» Challenge: All material below is to be reproduced exactly.

» Data segment:
-*-

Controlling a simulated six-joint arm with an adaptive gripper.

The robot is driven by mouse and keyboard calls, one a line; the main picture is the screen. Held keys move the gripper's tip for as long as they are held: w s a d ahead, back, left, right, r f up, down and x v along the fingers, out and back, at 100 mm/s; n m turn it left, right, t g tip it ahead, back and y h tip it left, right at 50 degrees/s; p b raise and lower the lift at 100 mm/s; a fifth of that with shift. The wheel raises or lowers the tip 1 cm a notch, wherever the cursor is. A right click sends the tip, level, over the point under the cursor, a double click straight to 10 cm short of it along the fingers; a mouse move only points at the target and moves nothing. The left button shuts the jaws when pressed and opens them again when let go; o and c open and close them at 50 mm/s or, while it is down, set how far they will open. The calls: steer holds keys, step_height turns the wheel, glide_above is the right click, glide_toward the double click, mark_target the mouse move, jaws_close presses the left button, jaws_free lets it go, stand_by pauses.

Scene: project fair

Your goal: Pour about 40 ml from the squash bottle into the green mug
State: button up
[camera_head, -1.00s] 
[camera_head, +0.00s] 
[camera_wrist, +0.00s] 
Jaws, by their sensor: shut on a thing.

-*-

» Complete response:
Controlling a simulated six-joint arm with an adaptive gripper.

The robot is driven by mouse and keyboard calls, one a line; the main picture is the screen. Held keys move the gripper's tip for as long as they are held: w s a d ahead, back, left, right, r f up, down and x v along the fingers, out and back, at 100 mm/s; n m turn it left, right, t g tip it ahead, back and y h tip it left, right at 50 degrees/s; p b raise and lower the lift at 100 mm/s; a fifth of that with shift. The wheel raises or lowers the tip 1 cm a notch, wherever the cursor is. A right click sends the tip, level, over the point under the cursor, a double click straight to 10 cm short of it along the fingers; a mouse move only points at the target and moves nothing. The left button shuts the jaws when pressed and opens them again when let go; o and c open and close them at 50 mm/s or, while it is down, set how far they will open. The calls: steer holds keys, step_height turns the wheel, glide_above is the right click, glide_toward the double click, mark_target the mouse move, jaws_close presses the left button, jaws_free lets it go, stand_by pauses.

Scene: project fair

Your goal: Pour about 40 ml from the squash bottle into the green mug
State: button up
[camera_head, -1.00s] 
[camera_head, +0.00s] 
[camera_wrist, +0.00s] 
Jaws, by their sensor: shut on a thing.

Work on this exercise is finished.